During the rotary drilling of the bore hole, the drill bit produces vibrations in the drilling string which it is desired to absorb in the shock absorber, to prevent such vibrations or shock loads from damaging the shock absorber and portions of the drill string. As disclosed, a spring assembly 50 is disposed in an annular chamber 51 between the intermediate body or mandrel section 17 and the lower intermediate housing section 30, the assembly being disclosed as a stack of frusto-conical spring discs or washers 52. The upper end of the frusto-conical disc members bears against an upper thrust ring 53 adapted to contact the lower end of a bushing or spring stop 54 confined within the intermediate housing section between a shoulder 55 provided by the inner intermediate housing section and a shoulder 56 on the lower intermediate housing section 30. The upper thrust ring 53 is also engageable by a downwardly facing shoulder 57 on the intermediate body or mandrel section 17. The lower end of the disc or washer spring stack 50 (also known as a stack of Belleville washers) bears against a lower thrust ring 60, the lower end of which is engageable with an upwardly facing lower spring stop or shoulder 61 on the lower intermediate housing section 30, and by the upper end 62 of the lower body or mandrel section 18 of the inner body 12.
With the arrangement so far described, the body 12 can move downwardly with respect to the housing 13 to compress the spring assembly 50 between the upper compression shoulder 57 of the body and the lower spring stop 61 of the housing.

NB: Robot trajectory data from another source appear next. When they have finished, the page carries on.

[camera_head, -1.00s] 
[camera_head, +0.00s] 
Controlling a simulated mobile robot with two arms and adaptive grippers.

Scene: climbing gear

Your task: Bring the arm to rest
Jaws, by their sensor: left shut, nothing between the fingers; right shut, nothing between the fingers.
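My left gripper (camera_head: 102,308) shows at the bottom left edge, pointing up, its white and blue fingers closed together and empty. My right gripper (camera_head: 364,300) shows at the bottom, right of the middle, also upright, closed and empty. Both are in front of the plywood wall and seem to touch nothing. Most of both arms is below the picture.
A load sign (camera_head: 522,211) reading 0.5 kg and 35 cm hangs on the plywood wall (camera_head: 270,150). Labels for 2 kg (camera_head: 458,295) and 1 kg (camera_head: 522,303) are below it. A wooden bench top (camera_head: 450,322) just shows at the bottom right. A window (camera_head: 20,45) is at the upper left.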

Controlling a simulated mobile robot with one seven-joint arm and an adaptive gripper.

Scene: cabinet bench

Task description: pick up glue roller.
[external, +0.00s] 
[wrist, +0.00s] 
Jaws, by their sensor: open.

The body 12 can also move upwardly within the housing 13 to compress the spring stack between the lower compression shoulder 62 and the lower end of the bushing or spring stop 54. Thus, the spring assembly 50 is placed under compression as result of relative downward movement of the body within the housing, as well as relative upward movement of the body within the housing, as shown in FIGS. 4 and 5, respectively.
During the drilling operation, drilling mud or other drilling fluid is pumped down through the drill string 11, shock absorber 10 and the tubular member 34 and drill bit therebelow for the purpose of flushing the cuttings from the drilling region in the bore hole and conveying them upwardly through the annulus surrounding the drill string to the top of the bore hole. To insure freedom of movement of the telescopic shock absorber parts with respect to each other, a lubricant chamber 51 is provided between the housing and body, this chamber being of extended length, running from an annular compensating piston 70 surrounding the lower portion of the lower body or mandrel section 18 and engaging the inner wall 71 of the lower housing section 31. This piston carries suitable inner seal rings 72 engaging the periphery of the mandrel section 18 and outer seal rings 73 engaging the inner wall of the lower housing section. The lubricant chamber 51 extends from the piston 70 upwardly between the body and housing sections 18, 31, through the spring chamber 51, and through the rotary key and keyway drive portion 36 of the apparatus, and along the bushing 27, terminating at the seal ring 22 in the seal sleeve 20. A bearing ring 75 is provided in the upper intermediate housing section that engages the periphery of the upper mandrel section 14. However, to permit lubricant to flow past such bearing ring, it is provided with longitudinal internal grooves 76, as shown in FIG. 3.
The compensating piston 70 serves to transfer the pressure of the drilling fluid being pumped through the apparatus to the lubricant within the chamber 51 that completely fills the chamber between the compensating piston and the seal ring 22. Downward movement of the compensating piston with respect to the lower body or mandrel section 18 is limited by engagement of the piston with the upper end of a stop ring 77 confined between a shoulder 78 in the lower body section and a split snap ring 79 mounted in a groove 80 in the lower mandrel section and upon which the stop ring 77 rests.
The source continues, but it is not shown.